===== Provided data =====

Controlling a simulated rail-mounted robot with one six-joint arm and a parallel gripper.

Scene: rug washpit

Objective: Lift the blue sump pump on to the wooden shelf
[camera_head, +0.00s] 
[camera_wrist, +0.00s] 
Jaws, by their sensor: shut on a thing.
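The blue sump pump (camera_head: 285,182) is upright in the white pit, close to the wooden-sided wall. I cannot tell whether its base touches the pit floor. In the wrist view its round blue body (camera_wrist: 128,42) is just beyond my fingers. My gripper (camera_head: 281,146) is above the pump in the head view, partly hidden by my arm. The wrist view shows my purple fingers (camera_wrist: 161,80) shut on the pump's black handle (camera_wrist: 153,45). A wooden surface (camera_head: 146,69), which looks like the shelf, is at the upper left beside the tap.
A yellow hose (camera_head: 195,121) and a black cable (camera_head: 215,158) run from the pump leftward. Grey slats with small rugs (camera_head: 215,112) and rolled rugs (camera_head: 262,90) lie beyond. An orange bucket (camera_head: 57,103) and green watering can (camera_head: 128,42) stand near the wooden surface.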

=====

» Task to carry out: Your task is to return, exactly and on their own, the lines from the one containing "Scene: rug washpit" through the last line of the listing.

» Response for this exercise:
Scene: rug washpit

Objective: Lift the blue sump pump on to the wooden shelf
[camera_head, +0.00s] 
[camera_wrist, +0.00s] 
Jaws, by their sensor: shut on a thing.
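The blue sump pump (camera_head: 285,182) is upright in the white pit, close to the wooden-sided wall. I cannot tell whether its base touches the pit floor. In the wrist view its round blue body (camera_wrist: 128,42) is just beyond my fingers. My gripper (camera_head: 281,146) is above the pump in the head view, partly hidden by my arm. The wrist view shows my purple fingers (camera_wrist: 161,80) shut on the pump's black handle (camera_wrist: 153,45). A wooden surface (camera_head: 146,69), which looks like the shelf, is at the upper left beside the tap.
A yellow hose (camera_head: 195,121) and a black cable (camera_head: 215,158) run from the pump leftward. Grey slats with small rugs (camera_head: 215,112) and rolled rugs (camera_head: 262,90) lie beyond. An orange bucket (camera_head: 57,103) and green watering can (camera_head: 128,42) stand near the wooden surface.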

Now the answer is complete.